■ Provided material:
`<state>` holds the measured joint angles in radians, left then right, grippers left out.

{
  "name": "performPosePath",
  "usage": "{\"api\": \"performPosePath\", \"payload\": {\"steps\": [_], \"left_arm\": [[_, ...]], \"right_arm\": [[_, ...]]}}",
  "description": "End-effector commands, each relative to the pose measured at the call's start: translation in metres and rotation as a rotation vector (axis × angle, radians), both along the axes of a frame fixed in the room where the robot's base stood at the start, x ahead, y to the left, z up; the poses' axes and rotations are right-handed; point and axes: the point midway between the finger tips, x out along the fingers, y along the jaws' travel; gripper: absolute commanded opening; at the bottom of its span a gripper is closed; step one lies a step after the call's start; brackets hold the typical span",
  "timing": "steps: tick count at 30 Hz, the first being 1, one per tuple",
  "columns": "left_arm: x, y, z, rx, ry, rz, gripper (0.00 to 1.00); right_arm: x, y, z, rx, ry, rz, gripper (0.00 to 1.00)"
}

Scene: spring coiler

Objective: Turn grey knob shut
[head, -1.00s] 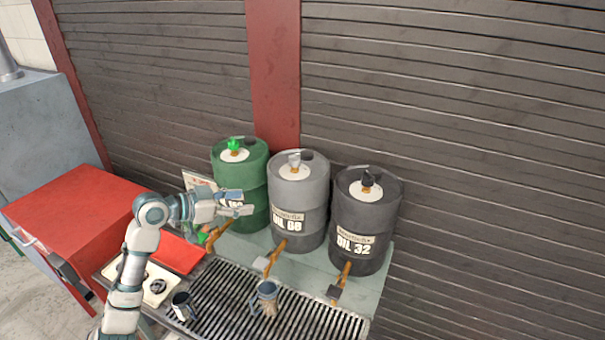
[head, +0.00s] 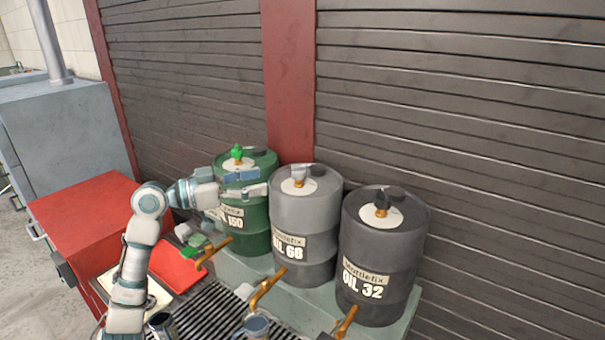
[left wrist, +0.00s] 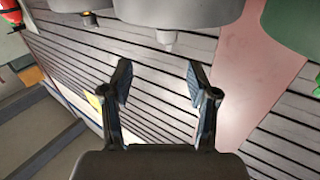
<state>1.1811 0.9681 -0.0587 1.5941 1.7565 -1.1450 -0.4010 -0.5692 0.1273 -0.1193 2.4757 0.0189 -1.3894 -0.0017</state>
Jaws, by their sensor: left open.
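The grey knob (head: 298,172) sits on top of the grey barrel (head: 305,215), which is marked OIL 68. My left gripper (head: 262,182) is open and empty in front of the upper green barrel (head: 257,240). Its fingertips point right, toward the grey barrel's upper left side, and appear apart from the knob. In the left wrist view my left gripper (left wrist: 160,80) shows spread fingers with nothing between them. A pale grey nub beyond them, likely the grey knob (left wrist: 167,38), hangs at the top of that upside-down-looking view. My right gripper is not in view.
A black barrel (head: 382,250) marked OIL 32 stands at the right. Brass taps (head: 268,288) stick out at the front over a slotted grate (head: 205,310) with mugs (head: 257,325). A red cabinet (head: 85,215) stands at the left. The shuttered wall is behind.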

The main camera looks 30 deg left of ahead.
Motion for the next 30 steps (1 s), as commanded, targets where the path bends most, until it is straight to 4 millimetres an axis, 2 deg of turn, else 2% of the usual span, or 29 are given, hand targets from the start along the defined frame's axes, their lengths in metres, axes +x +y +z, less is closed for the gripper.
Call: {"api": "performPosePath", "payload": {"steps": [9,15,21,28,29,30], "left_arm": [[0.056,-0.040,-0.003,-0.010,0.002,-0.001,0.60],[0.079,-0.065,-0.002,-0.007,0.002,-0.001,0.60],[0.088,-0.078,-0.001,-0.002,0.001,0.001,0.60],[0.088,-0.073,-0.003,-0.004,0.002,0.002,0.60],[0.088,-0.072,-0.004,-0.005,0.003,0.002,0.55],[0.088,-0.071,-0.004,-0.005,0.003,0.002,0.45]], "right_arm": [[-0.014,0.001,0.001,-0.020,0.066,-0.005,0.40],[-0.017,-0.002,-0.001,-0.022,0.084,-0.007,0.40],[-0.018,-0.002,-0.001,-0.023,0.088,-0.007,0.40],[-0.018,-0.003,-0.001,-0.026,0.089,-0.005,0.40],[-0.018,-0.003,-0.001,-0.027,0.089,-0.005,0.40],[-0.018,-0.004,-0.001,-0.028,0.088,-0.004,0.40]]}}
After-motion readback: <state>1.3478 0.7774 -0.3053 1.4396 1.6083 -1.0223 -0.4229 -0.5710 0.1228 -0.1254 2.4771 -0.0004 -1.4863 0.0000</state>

■ Exercise:
Reproduce the listing above exactly from the line containing "Jaws, by their sensor: left open." through its last line, with both of those lines included.

■ Solution below:
Jaws, by their sensor: left open.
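The grey knob (head: 298,172) sits on top of the grey barrel (head: 305,215), which is marked OIL 68. My left gripper (head: 262,182) is open and empty in front of the upper green barrel (head: 257,240). Its fingertips point right, toward the grey barrel's upper left side, and appear apart from the knob. In the left wrist view my left gripper (left wrist: 160,80) shows spread fingers with nothing between them. A pale grey nub beyond them, likely the grey knob (left wrist: 167,38), hangs at the top of that upside-down-looking view. My right gripper is not in view.
A black barrel (head: 382,250) marked OIL 32 stands at the right. Brass taps (head: 268,288) stick out at the front over a slotted grate (head: 205,310) with mugs (head: 257,325). A red cabinet (head: 85,215) stands at the left. The shuttered wall is behind.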

The main camera looks 30 deg left of ahead.
Motion for the next 30 steps (1 s), as commanded, targets where the path bends most, until it is straight to 4 millimetres an axis, 2 deg of turn, else 2% of the usual span, or 29 are given, hand targets from the start along the defined frame's axes, their lengths in metres, axes +x +y +z, less is closed for the gripper.
Call: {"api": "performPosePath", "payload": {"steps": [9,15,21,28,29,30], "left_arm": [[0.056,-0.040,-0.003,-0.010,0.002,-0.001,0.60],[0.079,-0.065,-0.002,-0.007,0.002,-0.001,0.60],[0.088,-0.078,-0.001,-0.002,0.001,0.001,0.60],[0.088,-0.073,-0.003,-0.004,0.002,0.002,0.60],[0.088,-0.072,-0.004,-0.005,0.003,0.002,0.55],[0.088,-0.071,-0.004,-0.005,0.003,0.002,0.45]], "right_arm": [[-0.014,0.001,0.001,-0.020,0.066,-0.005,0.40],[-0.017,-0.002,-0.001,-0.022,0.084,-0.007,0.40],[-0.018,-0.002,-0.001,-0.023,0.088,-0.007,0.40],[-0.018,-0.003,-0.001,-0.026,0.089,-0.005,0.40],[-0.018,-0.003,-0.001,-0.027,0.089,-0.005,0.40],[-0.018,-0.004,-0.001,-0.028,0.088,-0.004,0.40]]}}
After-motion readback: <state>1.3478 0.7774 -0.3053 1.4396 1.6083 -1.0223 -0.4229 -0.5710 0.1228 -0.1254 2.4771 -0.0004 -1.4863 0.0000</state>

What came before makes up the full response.